*Requirement*: Find the string "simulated" in the listing and report every line that has it.

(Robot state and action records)
--- START ---

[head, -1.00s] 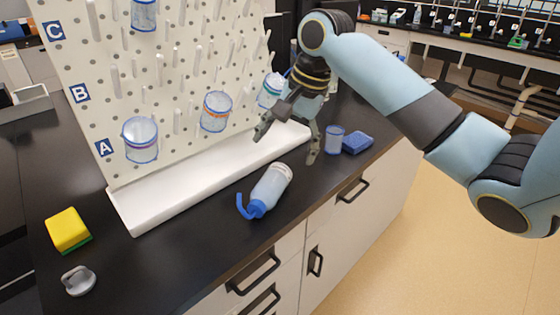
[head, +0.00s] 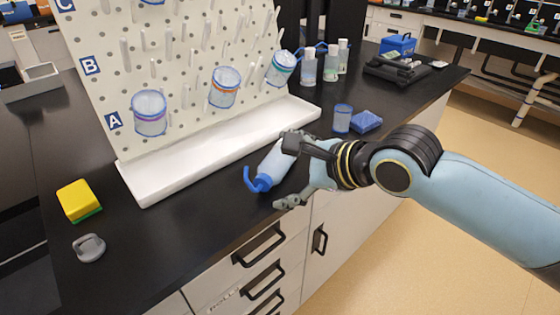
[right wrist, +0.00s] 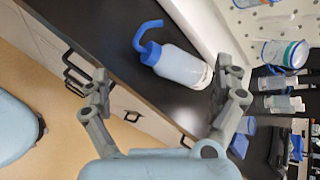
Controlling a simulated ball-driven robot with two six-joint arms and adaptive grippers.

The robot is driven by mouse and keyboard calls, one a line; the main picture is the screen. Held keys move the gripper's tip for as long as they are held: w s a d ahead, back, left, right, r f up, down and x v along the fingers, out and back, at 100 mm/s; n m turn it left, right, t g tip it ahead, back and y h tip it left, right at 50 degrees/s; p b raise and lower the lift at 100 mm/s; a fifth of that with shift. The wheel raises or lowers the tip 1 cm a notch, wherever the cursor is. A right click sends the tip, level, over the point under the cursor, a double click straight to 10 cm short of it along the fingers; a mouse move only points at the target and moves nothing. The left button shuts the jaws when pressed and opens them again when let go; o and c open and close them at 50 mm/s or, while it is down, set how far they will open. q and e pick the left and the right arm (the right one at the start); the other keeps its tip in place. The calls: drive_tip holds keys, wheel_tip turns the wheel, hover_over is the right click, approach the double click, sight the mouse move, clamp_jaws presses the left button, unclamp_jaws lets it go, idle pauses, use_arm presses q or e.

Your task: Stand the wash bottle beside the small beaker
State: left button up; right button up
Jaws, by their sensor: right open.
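The wash bottle (head: 277,163), translucent with a blue cap and bent spout, lies on its side on the black counter in front of the white tray. It also shows in the right wrist view (right wrist: 182,66). My right gripper (head: 290,168) is open, its fingers reaching toward the bottle's base end. In the right wrist view the open fingers (right wrist: 165,85) are wide apart with the bottle ahead of them. The small beaker (head: 342,118), bluish and clear, stands upright to the right of the bottle, beside a blue sponge. My left gripper is not in view.
A white pegboard (head: 190,60) with hung beakers rises behind its drip tray (head: 150,190). A blue sponge (head: 366,121) lies right of the small beaker. A yellow sponge (head: 78,200) and grey object (head: 89,248) lie at left. Several bottles (head: 330,65) stand behind.

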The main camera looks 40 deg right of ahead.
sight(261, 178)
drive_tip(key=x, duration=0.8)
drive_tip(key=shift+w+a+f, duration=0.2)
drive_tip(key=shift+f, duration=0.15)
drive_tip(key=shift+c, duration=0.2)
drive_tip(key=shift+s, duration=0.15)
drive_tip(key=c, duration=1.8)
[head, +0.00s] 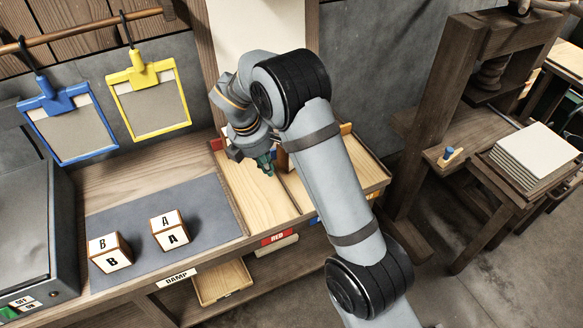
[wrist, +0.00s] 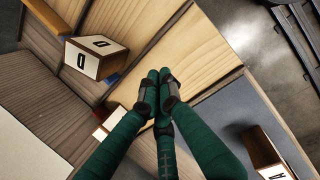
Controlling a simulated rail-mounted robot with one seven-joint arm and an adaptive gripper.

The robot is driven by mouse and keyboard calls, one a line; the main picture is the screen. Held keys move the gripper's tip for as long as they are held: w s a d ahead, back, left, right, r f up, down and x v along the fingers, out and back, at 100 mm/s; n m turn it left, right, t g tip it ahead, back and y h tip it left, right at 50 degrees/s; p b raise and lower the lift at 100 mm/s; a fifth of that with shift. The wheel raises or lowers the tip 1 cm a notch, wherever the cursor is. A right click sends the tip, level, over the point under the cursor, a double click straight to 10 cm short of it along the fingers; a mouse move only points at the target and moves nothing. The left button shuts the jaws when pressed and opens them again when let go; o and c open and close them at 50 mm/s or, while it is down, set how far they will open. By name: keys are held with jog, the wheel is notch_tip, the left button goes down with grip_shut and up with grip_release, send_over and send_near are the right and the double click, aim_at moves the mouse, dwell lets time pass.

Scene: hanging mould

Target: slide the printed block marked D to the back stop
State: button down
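The block marked D (wrist: 95,57) is white-faced with wooden sides. In the wrist view it lies at the back of the middle pale-wood lane (wrist: 125,18), close to a blue back stop (wrist: 107,79); I cannot tell whether they touch. My gripper (head: 265,163) hangs over the near lane (head: 252,200), beside the divider. In the wrist view its green fingers (wrist: 160,88) are drawn together with nothing visible between them. They are apart from the D block.
Another pale block (wrist: 112,121) sits by the red stop (wrist: 100,134), partly hidden by a finger. Blocks B (head: 109,252) and A (head: 169,231) stand on the grey mat (head: 205,205). Blue (head: 70,135) and yellow (head: 150,103) clipboards hang from the back rail.

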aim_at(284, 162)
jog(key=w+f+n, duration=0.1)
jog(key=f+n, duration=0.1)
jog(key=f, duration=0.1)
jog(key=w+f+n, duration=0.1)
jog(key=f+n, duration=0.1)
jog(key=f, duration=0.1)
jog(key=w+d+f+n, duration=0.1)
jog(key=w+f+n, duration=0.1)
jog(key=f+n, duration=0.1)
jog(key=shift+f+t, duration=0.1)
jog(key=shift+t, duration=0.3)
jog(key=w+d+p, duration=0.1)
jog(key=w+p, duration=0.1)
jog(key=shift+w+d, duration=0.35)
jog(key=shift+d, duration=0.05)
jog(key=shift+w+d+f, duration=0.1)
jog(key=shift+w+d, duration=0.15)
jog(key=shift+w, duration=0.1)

--- END ---

*Answer to the problem*:
Controlling a simulated ball-driven robot with two six-joint arms and adaptive grippers.
Controlling a simulated rail-mounted robot with one seven-joint arm and an adaptive gripper.

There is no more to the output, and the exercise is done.